The other big wild card, of course, is who is the opponent?

Here, many of the conservatives said they were watching the early pre-primary jockeying by Democratic hopefuls with a great deal of interest, and open hope that the Democrats will – in their world-view – get it wrong.

“You have such overt socialism among some of the (Democratic) candidates now, that I think many people find appalling,” said Al Bienstock, 78, and a longtime GOP activist in Cumberland County.

“The people who are gaining prominence are true socialists… That may strengthen his (Trump’s) base because people who are more in for lack of a better term, the center, might gravitate Trump’s way instead of far to the left.”

(In a wearing someone else’s shoes exercise, a leadership conference straw poll found attendees ranking U.S. Sens. Bernie Sanders (37 votes), Kamala Harris (35) and former vice-president Joe Biden (20) as the most likely winner of the Democratic presidential nomination.)

Some, like Blair County’s Kaneshiki, noted it’s important that down-ballot candidates in state Senate and House do the things they need to do to win in their own backyards, too.

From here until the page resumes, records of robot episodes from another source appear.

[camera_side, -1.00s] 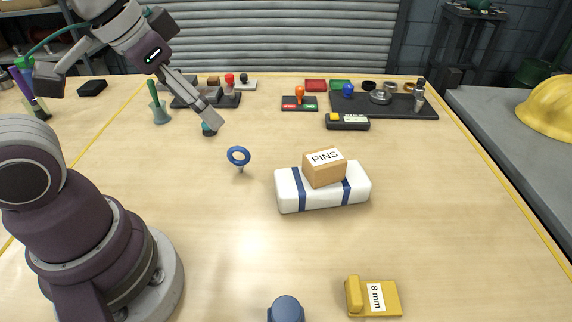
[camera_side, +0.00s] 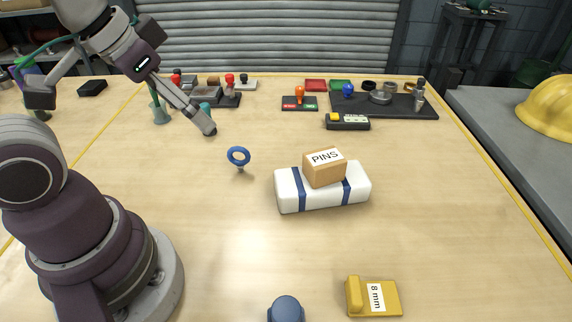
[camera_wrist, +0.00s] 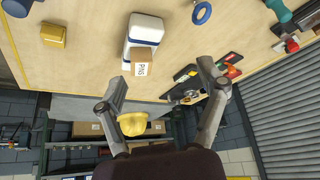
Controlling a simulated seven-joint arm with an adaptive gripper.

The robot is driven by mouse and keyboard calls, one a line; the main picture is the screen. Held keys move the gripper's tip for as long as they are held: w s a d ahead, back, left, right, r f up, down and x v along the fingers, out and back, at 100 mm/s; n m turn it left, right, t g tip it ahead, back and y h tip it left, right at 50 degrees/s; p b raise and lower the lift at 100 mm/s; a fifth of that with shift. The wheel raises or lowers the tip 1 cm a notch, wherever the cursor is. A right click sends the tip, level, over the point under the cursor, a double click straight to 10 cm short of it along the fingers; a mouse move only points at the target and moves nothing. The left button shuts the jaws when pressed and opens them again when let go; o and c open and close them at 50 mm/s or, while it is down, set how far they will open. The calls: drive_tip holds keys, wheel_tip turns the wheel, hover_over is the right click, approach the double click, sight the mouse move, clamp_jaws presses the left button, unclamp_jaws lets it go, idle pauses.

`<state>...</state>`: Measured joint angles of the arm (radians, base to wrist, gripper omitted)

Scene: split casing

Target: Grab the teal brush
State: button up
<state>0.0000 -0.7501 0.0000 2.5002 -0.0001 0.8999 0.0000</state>
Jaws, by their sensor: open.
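A teal upright piece (camera_side: 205,106), which looks like the brush, stands in the back left of the table in the side view. My gripper's finger (camera_side: 207,127) passes in front of it and hides its lower part; I cannot tell whether they touch. In the wrist view, a teal handle (camera_wrist: 279,10) shows at the upper right corner, cut by the frame edge. My gripper (camera_wrist: 165,85) is open and empty there, its two fingers spread wide, with the teal handle well outside them.
A pale green flared object (camera_side: 160,110) stands left of the finger. A blue ring (camera_side: 238,156) stands in front. A white block (camera_side: 285,190) carries a PINS box (camera_side: 324,168). Dark trays (camera_side: 400,104) with small parts line the back.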

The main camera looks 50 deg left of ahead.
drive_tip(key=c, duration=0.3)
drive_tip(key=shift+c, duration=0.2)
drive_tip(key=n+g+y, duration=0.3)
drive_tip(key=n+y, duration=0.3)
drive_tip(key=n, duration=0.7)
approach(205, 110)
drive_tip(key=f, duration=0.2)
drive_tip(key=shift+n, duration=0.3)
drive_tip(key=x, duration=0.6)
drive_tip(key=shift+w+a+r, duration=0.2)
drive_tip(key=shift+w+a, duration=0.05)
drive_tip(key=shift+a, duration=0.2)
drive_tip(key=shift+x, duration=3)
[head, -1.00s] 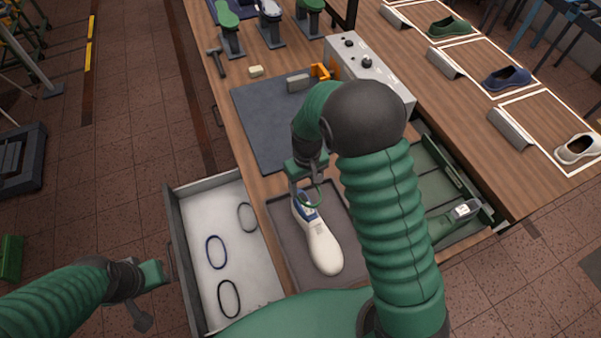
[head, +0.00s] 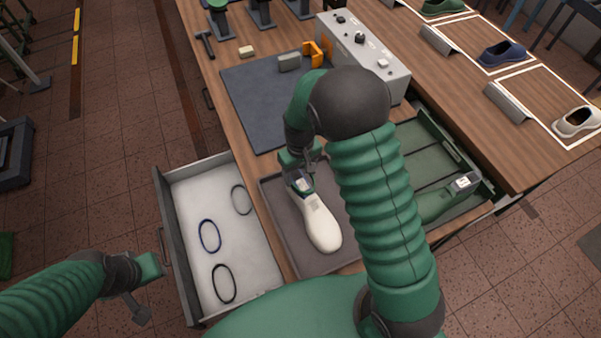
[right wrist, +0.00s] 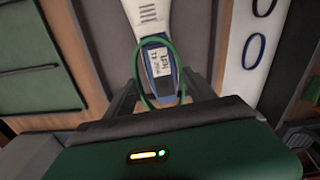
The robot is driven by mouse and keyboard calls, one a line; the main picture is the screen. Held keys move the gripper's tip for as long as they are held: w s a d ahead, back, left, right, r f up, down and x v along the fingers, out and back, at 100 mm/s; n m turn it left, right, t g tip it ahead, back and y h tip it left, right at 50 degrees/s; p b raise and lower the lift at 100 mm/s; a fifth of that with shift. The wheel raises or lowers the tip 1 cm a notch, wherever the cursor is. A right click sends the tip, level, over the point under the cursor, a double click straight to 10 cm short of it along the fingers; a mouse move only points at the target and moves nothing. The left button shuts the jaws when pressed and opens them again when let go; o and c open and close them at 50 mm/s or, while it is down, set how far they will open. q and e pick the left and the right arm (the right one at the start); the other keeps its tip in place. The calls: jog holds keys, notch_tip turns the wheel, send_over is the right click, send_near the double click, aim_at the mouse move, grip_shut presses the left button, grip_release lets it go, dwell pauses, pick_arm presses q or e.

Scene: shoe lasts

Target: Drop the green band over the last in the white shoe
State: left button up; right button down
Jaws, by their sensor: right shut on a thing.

“I’ve always said that candidates have to run on their own merits and have to be their own people and not try to run on coattails of other candidates,” she said. “I always tell candidates: ‘You are your own person. You are not Donald Trump, and so, you are going to win by being the best you can be.’”

One of the strongest calls to arms Saturday came from U.S. Rep. Scott Perry, R-York County, who implored his audience – in an age in which Zito noted 24 percent of the Trump supporters she’d talked to never voiced their leanings to any friends or family members – to be proud and loud in their views.

Perry said people come up to him frequently and ask in whispering tones how he thinks the Republicans can do with Trump at the top of the ticket.

“Why are we whispering?” he challenged the attendees. “This is America. If you’re not confident in these things (Trump and GOP-backed policies), how can anybody else be? They work… We have to stand up for what we believe in and shout it proudly from the mountaintops.”